**GOAL**
Below is a listing; restate from it, character for character, the lines beginning at the line holding "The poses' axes" and ending at the line holding "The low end", both included.

** START OF DATASET SECTION **

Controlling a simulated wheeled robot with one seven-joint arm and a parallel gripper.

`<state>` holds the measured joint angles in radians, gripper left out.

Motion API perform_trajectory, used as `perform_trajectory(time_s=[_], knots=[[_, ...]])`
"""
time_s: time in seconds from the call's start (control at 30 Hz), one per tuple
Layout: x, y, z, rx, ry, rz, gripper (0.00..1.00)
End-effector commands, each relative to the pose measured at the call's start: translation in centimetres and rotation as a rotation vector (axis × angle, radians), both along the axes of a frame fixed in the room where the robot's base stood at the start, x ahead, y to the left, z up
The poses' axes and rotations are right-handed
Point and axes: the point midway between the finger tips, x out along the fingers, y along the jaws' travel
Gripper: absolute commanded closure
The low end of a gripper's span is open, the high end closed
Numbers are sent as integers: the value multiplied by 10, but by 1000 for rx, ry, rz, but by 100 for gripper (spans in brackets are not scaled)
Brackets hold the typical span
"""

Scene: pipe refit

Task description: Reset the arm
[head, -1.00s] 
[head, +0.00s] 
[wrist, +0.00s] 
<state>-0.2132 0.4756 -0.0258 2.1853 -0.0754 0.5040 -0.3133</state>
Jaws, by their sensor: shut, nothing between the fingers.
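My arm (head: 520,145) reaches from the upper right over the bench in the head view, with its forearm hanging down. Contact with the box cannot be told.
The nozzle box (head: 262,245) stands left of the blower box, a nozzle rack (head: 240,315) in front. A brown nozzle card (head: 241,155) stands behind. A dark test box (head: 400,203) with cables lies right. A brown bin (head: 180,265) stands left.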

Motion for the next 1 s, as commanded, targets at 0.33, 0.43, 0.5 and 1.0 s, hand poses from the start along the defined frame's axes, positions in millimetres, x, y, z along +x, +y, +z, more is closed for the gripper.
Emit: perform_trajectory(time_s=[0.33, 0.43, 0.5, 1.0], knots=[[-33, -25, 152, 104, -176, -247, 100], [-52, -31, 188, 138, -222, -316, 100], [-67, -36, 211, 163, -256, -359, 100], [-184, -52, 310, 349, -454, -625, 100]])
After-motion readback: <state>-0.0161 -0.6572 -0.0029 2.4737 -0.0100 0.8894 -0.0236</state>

** END OF DATASET SECTION **

**WRITTEN REPLY**
The poses' axes and rotations are right-handed
Point and axes: the point midway between the finger tips, x out along the fingers, y along the jaws' travel
Gripper: absolute commanded closure
The low end of a gripper's span is open, the high end closed

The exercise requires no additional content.